The dough is stretched out on a well oiled pan, dimpled with the finger tips, which leaves small indentations to catch the olive oil that is brushed on top to not only flavor the dough, but to help retain moisture inside while the dough cooks. Coarse salt and herbs like oregano, piney rosemary or thyme are sprinkled on top before being placed in a hot oven and sprayed with a mist of cold water that not only helps with oven spring, delaying the death of the yeast, but also helping make the crust golden and crunchy.

While focaccia can be made from most any bread dough, most recipes do include a small amount of olive oil as an ingredient. I like to use a pre-ferment in my breads, so the recipe on the internet will have a biga, a pre-fermented bit of dough which adds flavor to the final product. Once you start making your own focaccia, it will become a regular treat, and it makes fantastic sandwiches when sliced horizontally and layered with your favorite sandwich makings.

Here's a recipe for a focaccia that uses King Arthur's White Whole Wheat flour.

Focaccia di Farina di Grand Bianco
Focaccia w/White Whole Wheat Flour
Makes 2 half sheet pans


½ tsp active dry yeast
¼ cup warm water, 105-115 degrees
1 ¼ cup water plus 2 tablespoons water, at room temperature
3/3/4 cups (500 grams) unbleached all purpose flour

Sprinkle yeast over the warm water is a large mixing bowl or mixer bowl. Whisk it in and let stand 10 minutes. Stir in the remaining water and then the flour. Stir with a wooden spoon about 100 strokes to form a sticky dough.

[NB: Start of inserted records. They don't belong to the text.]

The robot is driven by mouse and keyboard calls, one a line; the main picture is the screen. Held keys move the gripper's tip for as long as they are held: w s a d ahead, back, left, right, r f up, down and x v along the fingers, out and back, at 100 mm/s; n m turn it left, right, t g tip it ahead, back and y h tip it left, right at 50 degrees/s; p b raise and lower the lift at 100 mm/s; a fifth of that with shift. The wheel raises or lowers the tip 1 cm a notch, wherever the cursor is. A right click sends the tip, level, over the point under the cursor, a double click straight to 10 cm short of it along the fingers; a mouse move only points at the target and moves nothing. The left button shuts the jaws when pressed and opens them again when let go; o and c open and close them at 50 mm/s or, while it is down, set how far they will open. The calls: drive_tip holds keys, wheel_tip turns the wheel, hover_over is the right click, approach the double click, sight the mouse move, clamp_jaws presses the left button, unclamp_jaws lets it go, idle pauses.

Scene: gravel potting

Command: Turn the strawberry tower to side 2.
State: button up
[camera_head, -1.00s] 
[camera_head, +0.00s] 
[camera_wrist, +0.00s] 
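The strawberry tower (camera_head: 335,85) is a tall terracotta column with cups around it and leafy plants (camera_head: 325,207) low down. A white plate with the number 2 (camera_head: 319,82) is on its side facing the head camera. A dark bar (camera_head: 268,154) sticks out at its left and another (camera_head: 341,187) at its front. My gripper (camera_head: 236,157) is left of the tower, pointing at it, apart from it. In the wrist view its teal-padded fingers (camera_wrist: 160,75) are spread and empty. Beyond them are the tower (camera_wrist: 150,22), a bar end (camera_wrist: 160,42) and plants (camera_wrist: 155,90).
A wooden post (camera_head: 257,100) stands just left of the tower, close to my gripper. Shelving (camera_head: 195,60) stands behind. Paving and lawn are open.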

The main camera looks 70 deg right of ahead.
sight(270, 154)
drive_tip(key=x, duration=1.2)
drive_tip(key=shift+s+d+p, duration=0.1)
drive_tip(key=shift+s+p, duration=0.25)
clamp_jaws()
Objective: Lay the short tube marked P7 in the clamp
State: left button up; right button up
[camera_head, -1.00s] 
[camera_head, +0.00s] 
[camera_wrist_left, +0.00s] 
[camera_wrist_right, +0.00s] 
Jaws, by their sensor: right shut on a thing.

Transfer dough to a lightly oiled container, turn the dough over so it’s covered with the oil, cover tightly and allow to stand in a cool place for 6 to 24 hours. The biga will tripled in volume and collapse back onto itself. It will be bubbly, wet and sticky when ready to use. Scoop out what is needed. The balance will keep in the fridge for 3 or 4 days, or you can freeze it for later use.


10 g active dry yeast
145 g warm water, 105-115 degrees
250 g biga, at least 12 hours old
940 g water, room temperature
388 g white whole wheat flour
1163 g bread flour
15 g sea salt


4 tablespoons extra-virgin olive oil
½ tsp coarse sea salt
3 tablespoons minced fresh rosemary, oregano or thyme

Bloom the yeast in the 145 g warm water in your mixing bowl. Chop up the biga and add it along with the room temperature water to the yeast mixture. If making the dough by hand, combine the salt and flour and add it a cup at a time to the water-yeast mixture. When the dough forms, turn it out on a lightly floured surface and knead 6 to 8 minutes. The dough will be sticky, but add just enough flour so you can handle it. If using a stand mixer, use the paddle attachment to combine the flour-salt mixture with the water-yeast mixture. Mix on low speed for 3-4 minutes until the dough forms. Change to the dough hook and knead at medium high speed about 5 minutes until the dough is elastic, sticky and soft, but not wet. You will see bubbles under the skin.

Place the dough is a lightly oiled container, cover tightly and let rise until double in bulk or more, about 1 to 1 ½ hours. Deflate the dough, turn it out onto a lightly floured surface and divide into two equal pieces, sprinkle lightly with flour. Set aside while you prepare the ½ sheet pans.

Oil each sheet pan with 2 tablespoons olive oil. Place one of the pieces of dough on each sheet pan and start stretching the dough out to cover as much of the bottom as possible. Cover with a kitchen towel and let it rest for 10-15 minutes, then stretch the dough out to the edges of the pan. Cover again and let rise for 45 minutes to an hour until the dough is puffy. Preheat the oven for at least 30 minutes at 425 degrees with pizza stone inside.

When the dough has risen, dimple the surface with your fingertips. Brush with 1 tablespoon of oil, sprinkle with the sea salt and minced herbs.
Have a spritzer bottle of cold water on hand. Place the focaccia on the pizza stone, spray the dough and sides walls of the oven with water. Close oven door and reduce heat to 400 degrees. During the first 10 minutes of baking, spray the dough and oven walls twice more, at 4-5 minutes intervals. Bake until focaccia is golden brown, about 18-20 minutes. Immediately remove from the sheet pan and place on paper towels to absorb and excess oil. Cool to room temperature on a rack. Repeat for the second focaccia.